Return all of the data exactly as given.

* Data provided *
^^^^^^^^^^^^^^^^
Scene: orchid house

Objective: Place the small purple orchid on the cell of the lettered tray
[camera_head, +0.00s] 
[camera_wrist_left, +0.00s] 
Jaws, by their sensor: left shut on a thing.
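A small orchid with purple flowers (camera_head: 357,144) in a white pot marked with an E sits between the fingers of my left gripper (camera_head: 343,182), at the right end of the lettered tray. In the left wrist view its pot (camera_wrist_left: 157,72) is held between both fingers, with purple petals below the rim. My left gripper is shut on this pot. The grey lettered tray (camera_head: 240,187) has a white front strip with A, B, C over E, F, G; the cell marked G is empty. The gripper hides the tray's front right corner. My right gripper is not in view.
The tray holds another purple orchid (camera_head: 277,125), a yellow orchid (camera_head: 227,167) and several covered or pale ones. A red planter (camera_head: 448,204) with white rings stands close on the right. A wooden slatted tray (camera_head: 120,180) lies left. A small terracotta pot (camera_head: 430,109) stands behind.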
^^^^^^^^^^^^^^^^
* Answer for the task *
Scene: orchid house

Objective: Place the small purple orchid on the cell of the lettered tray
[camera_head, +0.00s] 
[camera_wrist_left, +0.00s] 
Jaws, by their sensor: left shut on a thing.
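A small orchid with purple flowers (camera_head: 357,144) in a white pot marked with an E sits between the fingers of my left gripper (camera_head: 343,182), at the right end of the lettered tray. In the left wrist view its pot (camera_wrist_left: 157,72) is held between both fingers, with purple petals below the rim. My left gripper is shut on this pot. The grey lettered tray (camera_head: 240,187) has a white front strip with A, B, C over E, F, G; the cell marked G is empty. The gripper hides the tray's front right corner. My right gripper is not in view.
The tray holds another purple orchid (camera_head: 277,125), a yellow orchid (camera_head: 227,167) and several covered or pale ones. A red planter (camera_head: 448,204) with white rings stands close on the right. A wooden slatted tray (camera_head: 120,180) lies left. A small terracotta pot (camera_head: 430,109) stands behind.

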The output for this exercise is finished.